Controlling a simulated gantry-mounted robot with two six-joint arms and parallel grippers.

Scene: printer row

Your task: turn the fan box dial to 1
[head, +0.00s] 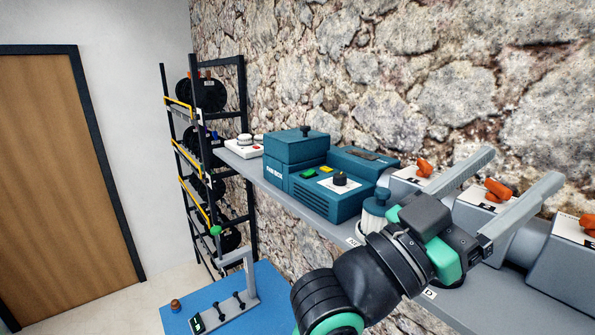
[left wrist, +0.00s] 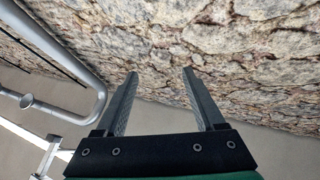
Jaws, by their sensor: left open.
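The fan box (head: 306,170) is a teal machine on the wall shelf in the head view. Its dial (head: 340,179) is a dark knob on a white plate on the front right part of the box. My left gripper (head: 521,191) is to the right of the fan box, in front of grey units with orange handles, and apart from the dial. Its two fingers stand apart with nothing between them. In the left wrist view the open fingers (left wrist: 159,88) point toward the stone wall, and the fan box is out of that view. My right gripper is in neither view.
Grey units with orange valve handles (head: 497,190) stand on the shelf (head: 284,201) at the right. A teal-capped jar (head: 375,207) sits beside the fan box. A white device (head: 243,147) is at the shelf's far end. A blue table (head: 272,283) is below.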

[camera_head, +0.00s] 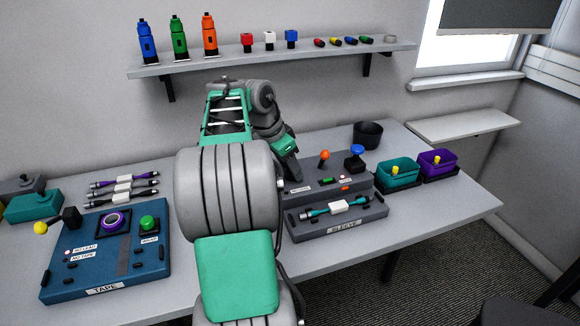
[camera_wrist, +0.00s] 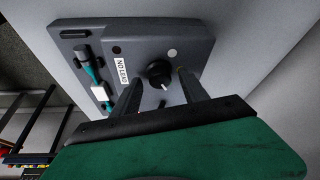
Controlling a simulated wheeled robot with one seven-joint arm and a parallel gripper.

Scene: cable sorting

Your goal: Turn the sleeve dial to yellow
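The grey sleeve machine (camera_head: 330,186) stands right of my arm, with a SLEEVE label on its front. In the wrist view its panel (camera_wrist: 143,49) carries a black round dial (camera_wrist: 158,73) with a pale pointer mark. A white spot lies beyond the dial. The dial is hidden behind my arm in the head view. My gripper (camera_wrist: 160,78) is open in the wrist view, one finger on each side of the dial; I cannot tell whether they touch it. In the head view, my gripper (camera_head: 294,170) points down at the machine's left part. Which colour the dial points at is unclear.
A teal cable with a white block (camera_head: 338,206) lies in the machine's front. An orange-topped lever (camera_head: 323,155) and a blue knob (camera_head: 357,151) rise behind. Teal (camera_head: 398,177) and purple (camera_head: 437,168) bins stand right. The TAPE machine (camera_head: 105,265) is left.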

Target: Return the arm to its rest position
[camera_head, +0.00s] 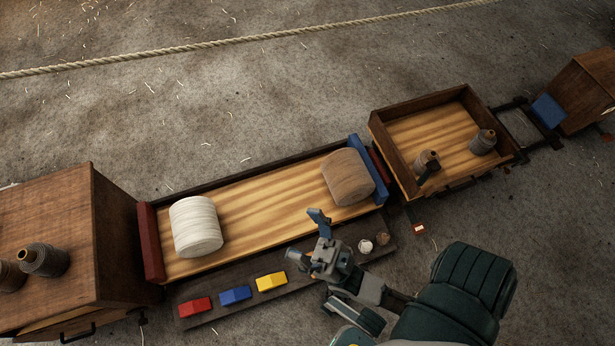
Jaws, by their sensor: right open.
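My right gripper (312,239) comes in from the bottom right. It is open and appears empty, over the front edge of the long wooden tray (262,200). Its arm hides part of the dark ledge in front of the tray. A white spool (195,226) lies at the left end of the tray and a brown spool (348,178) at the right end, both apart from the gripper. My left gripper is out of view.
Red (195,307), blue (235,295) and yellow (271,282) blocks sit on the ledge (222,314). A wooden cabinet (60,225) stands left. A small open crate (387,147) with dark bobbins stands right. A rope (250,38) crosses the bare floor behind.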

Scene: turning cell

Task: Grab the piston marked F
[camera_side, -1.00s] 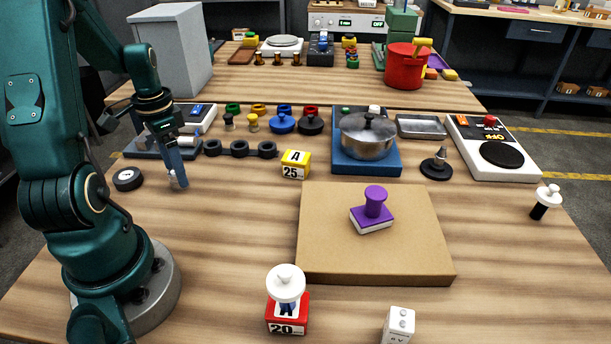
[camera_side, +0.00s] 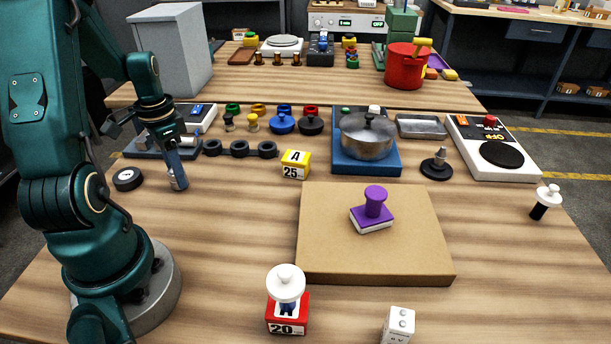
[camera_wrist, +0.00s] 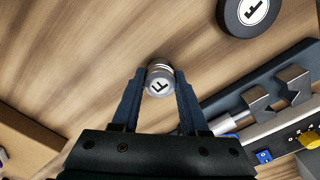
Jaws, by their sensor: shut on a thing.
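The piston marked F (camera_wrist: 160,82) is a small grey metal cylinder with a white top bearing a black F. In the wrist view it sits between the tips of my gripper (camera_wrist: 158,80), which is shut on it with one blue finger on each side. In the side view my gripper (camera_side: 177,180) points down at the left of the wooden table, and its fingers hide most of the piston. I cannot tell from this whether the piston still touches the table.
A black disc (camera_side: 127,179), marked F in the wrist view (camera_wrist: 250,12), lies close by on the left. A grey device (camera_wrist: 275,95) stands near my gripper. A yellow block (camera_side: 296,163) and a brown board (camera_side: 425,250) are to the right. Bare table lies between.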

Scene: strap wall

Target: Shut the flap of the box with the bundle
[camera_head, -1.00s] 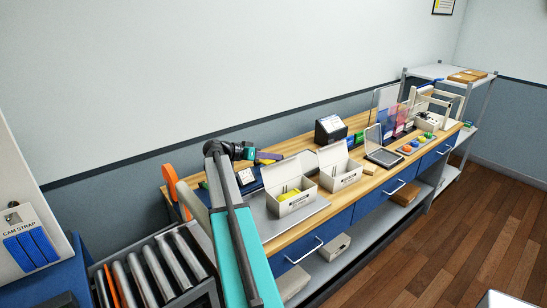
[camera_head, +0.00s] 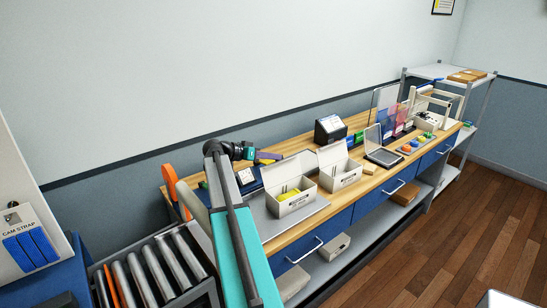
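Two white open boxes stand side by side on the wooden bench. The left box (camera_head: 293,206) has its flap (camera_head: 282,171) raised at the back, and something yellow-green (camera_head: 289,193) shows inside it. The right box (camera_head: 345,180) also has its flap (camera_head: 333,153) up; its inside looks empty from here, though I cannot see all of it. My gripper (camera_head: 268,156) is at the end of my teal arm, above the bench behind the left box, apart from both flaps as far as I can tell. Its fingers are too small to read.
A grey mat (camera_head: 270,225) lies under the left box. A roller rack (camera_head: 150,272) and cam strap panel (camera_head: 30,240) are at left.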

---*---

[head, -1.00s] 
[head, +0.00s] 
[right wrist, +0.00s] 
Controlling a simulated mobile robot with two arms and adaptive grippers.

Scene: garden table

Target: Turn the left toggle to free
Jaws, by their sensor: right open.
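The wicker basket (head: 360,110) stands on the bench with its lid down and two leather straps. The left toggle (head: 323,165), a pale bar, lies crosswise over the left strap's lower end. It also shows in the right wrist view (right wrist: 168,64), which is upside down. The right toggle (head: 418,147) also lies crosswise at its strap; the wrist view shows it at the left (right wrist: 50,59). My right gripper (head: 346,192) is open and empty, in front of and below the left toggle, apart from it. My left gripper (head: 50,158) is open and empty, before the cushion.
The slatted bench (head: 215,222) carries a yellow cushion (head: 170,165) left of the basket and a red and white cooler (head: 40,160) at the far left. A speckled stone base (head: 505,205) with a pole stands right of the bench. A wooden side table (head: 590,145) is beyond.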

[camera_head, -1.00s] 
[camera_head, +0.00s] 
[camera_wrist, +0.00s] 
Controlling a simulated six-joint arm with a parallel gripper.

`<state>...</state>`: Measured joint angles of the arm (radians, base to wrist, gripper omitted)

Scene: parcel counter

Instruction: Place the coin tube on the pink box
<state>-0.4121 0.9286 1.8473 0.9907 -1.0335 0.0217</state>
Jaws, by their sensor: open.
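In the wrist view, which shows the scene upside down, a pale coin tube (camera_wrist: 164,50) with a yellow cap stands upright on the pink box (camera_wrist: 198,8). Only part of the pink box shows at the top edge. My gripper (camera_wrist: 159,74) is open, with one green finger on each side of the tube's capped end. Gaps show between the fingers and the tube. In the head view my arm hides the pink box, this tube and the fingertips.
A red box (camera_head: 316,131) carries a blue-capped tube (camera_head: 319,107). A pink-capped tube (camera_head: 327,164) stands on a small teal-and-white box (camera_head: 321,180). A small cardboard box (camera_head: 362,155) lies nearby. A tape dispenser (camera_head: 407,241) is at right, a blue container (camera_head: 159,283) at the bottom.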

---*---

- Stated exercise:
Show every line that contains the word "arms".

- Solved exercise:
Controlling a simulated gantry-mounted robot with two six-joint arms and parallel grippers.
Controlling a simulated mobile robot with two arms and adaptive grippers.

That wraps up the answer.